▸ **DATA RECORDS**
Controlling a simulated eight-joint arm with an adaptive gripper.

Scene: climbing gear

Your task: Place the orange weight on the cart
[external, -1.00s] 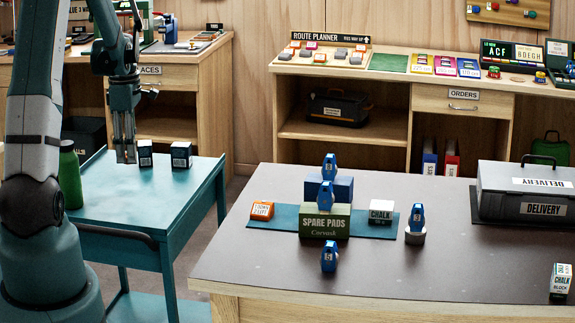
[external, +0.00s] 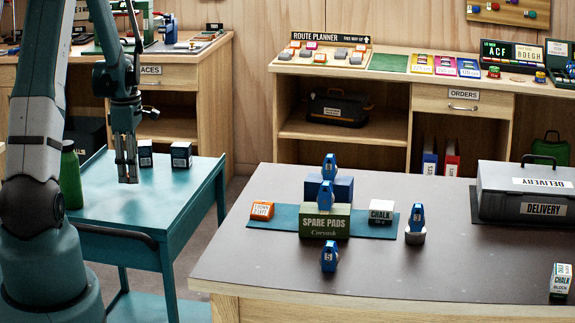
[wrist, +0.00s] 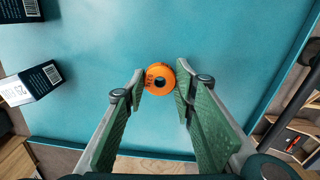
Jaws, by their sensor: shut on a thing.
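My gripper (external: 127,170) is over the teal cart (external: 105,205) at the left of the external view. In the wrist view, the green-padded fingers (wrist: 160,88) are shut on the orange weight (wrist: 160,79), a small ring with a dark centre hole and dark marks. The weight is at the fingertips, with the cart top behind it. The external view does not clearly show the weight. I cannot tell whether it touches the cart top.
Two dark boxes with white labels, a left one (external: 145,153) and a right one (external: 181,155), stand on the cart beyond my gripper. A green bottle (external: 70,175) stands at the cart's left edge. The cart's front and right are clear. A dark-topped table (external: 380,275) stands to the right.

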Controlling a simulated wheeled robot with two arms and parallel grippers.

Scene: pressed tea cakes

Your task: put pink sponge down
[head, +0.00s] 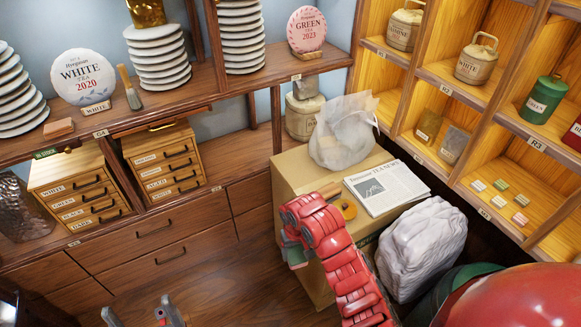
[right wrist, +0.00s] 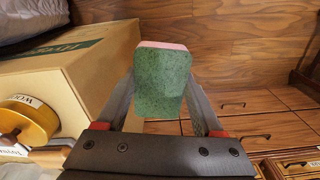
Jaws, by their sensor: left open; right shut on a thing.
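The pink sponge (right wrist: 162,84) is held between the two fingers of my right gripper (right wrist: 160,78) in the right wrist view. Its green scouring side faces the camera, and a strip of pink shows along its top edge. In the head view my right gripper (head: 293,248) is beside the left side of the cardboard box, largely hidden by my red wrist, so little of the sponge can be made out there. My left gripper (head: 140,316) is open and empty at the bottom edge of the head view, above the floor.
Wooden drawers (head: 150,250) line the back. Floor (head: 225,280) left of the box is clear.

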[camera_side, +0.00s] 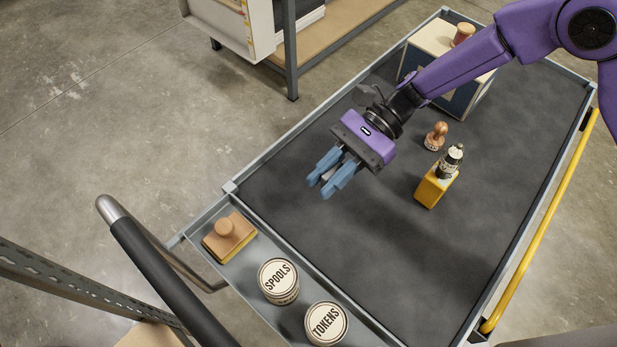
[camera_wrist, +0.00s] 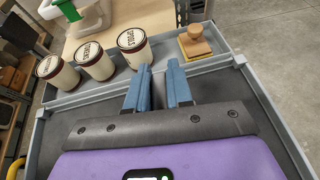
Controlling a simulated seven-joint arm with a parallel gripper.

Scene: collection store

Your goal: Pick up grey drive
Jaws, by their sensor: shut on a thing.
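My gripper (camera_side: 328,184) hangs above the dark mat of the cart, toward its left end, with its blue fingers pointing down and to the left. The fingers are shut on a small grey thing, the grey drive (camera_side: 329,174), which shows only partly between them. In the wrist view my gripper (camera_wrist: 158,82) points toward the tray with the tins, and a grey sliver of the drive (camera_wrist: 158,92) shows between the fingers. Most of the drive is hidden by the fingers. It appears held clear of the mat.

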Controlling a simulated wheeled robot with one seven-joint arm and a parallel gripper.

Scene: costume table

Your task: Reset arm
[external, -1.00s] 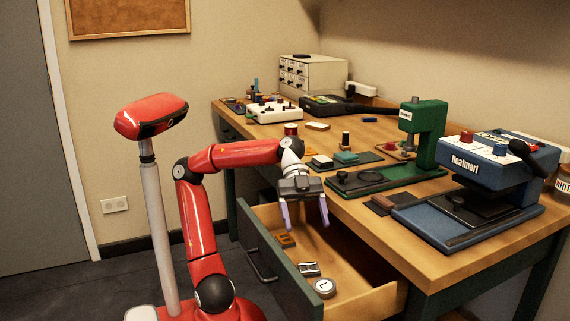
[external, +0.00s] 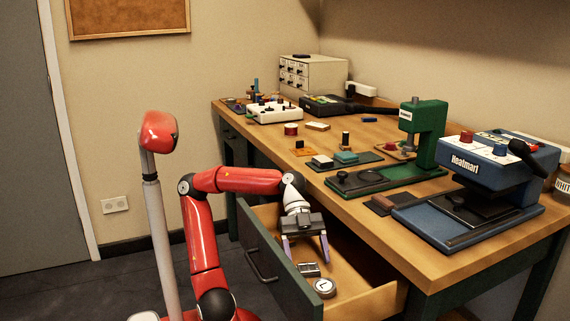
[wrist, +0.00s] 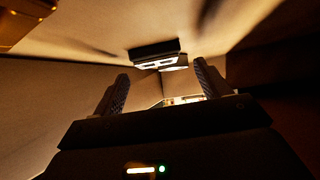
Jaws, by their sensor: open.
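My gripper (external: 306,260) is open and points down into the open drawer (external: 362,298) of the wooden bench. Its two pale purple fingers are apart with nothing between them. A small black and white item (external: 308,269) lies on the drawer floor just below the fingertips; I cannot tell the exact gap. A round tin (external: 325,288) lies in front of it, nearer the drawer's front corner. In the wrist view the fingers (wrist: 163,84) are spread, and a dark item with white patches (wrist: 153,50) shows ahead of them. My gripper and wrist hide part of the drawer's far end.
The bench top (external: 340,205) overhangs the drawer on the right. The drawer's green front (external: 285,278) stands on the left. On the bench are a blue heat press (external: 490,175), a green press (external: 428,130), an orange piece (external: 303,148) and a red spool (external: 291,129).

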▸ **EXERCISE GOAL**
Your task is to repeat the material above exactly, without its pictures.

▸ **EXERCISE SOLUTION**
Controlling a simulated eight-joint arm with an adaptive gripper.

Scene: climbing gear

Your task: Place the orange weight on the cart
[external, -1.00s] 
[external, +0.00s] 
[wrist, +0.00s] 
Jaws, by their sensor: shut on a thing.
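My gripper (external: 127,170) is over the teal cart (external: 105,205) at the left of the external view. In the wrist view, the green-padded fingers (wrist: 160,88) are shut on the orange weight (wrist: 160,79), a small ring with a dark centre hole and dark marks. The weight is at the fingertips, with the cart top behind it. The external view does not clearly show the weight. I cannot tell whether it touches the cart top.
Two dark boxes with white labels, a left one (external: 145,153) and a right one (external: 181,155), stand on the cart beyond my gripper. A green bottle (external: 70,175) stands at the cart's left edge. The cart's front and right are clear. A dark-topped table (external: 380,275) stands to the right.

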Controlling a simulated wheeled robot with two arms and parallel grippers.

Scene: pressed tea cakes

Your task: put pink sponge down
[head, +0.00s] 
[right wrist, +0.00s] 
Jaws, by their sensor: left open; right shut on a thing.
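The pink sponge (right wrist: 162,84) is held between the two fingers of my right gripper (right wrist: 160,78) in the right wrist view. Its green scouring side faces the camera, and a strip of pink shows along its top edge. In the head view my right gripper (head: 293,248) is beside the left side of the cardboard box, largely hidden by my red wrist, so little of the sponge can be made out there. My left gripper (head: 140,316) is open and empty at the bottom edge of the head view, above the floor.
Wooden drawers (head: 150,250) line the back. Floor (head: 225,280) left of the box is clear.

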[camera_side, +0.00s] 
[camera_wrist, +0.00s] 
Controlling a simulated seven-joint arm with a parallel gripper.

Scene: collection store

Your goal: Pick up grey drive
Jaws, by their sensor: shut on a thing.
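My gripper (camera_side: 328,184) hangs above the dark mat of the cart, toward its left end, with its blue fingers pointing down and to the left. The fingers are shut on a small grey thing, the grey drive (camera_side: 329,174), which shows only partly between them. In the wrist view my gripper (camera_wrist: 158,82) points toward the tray with the tins, and a grey sliver of the drive (camera_wrist: 158,92) shows between the fingers. Most of the drive is hidden by the fingers. It appears held clear of the mat.

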Controlling a simulated wheeled robot with one seven-joint arm and a parallel gripper.

Scene: costume table

Your task: Reset arm
[external, -1.00s] 
[external, +0.00s] 
[wrist, +0.00s] 
Jaws, by their sensor: open.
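My gripper (external: 306,260) is open and points down into the open drawer (external: 362,298) of the wooden bench. Its two pale purple fingers are apart with nothing between them. A small black and white item (external: 308,269) lies on the drawer floor just below the fingertips; I cannot tell the exact gap. A round tin (external: 325,288) lies in front of it, nearer the drawer's front corner. In the wrist view the fingers (wrist: 163,84) are spread, and a dark item with white patches (wrist: 153,50) shows ahead of them. My gripper and wrist hide part of the drawer's far end.
The bench top (external: 340,205) overhangs the drawer on the right. The drawer's green front (external: 285,278) stands on the left. On the bench are a blue heat press (external: 490,175), a green press (external: 428,130), an orange piece (external: 303,148) and a red spool (external: 291,129).

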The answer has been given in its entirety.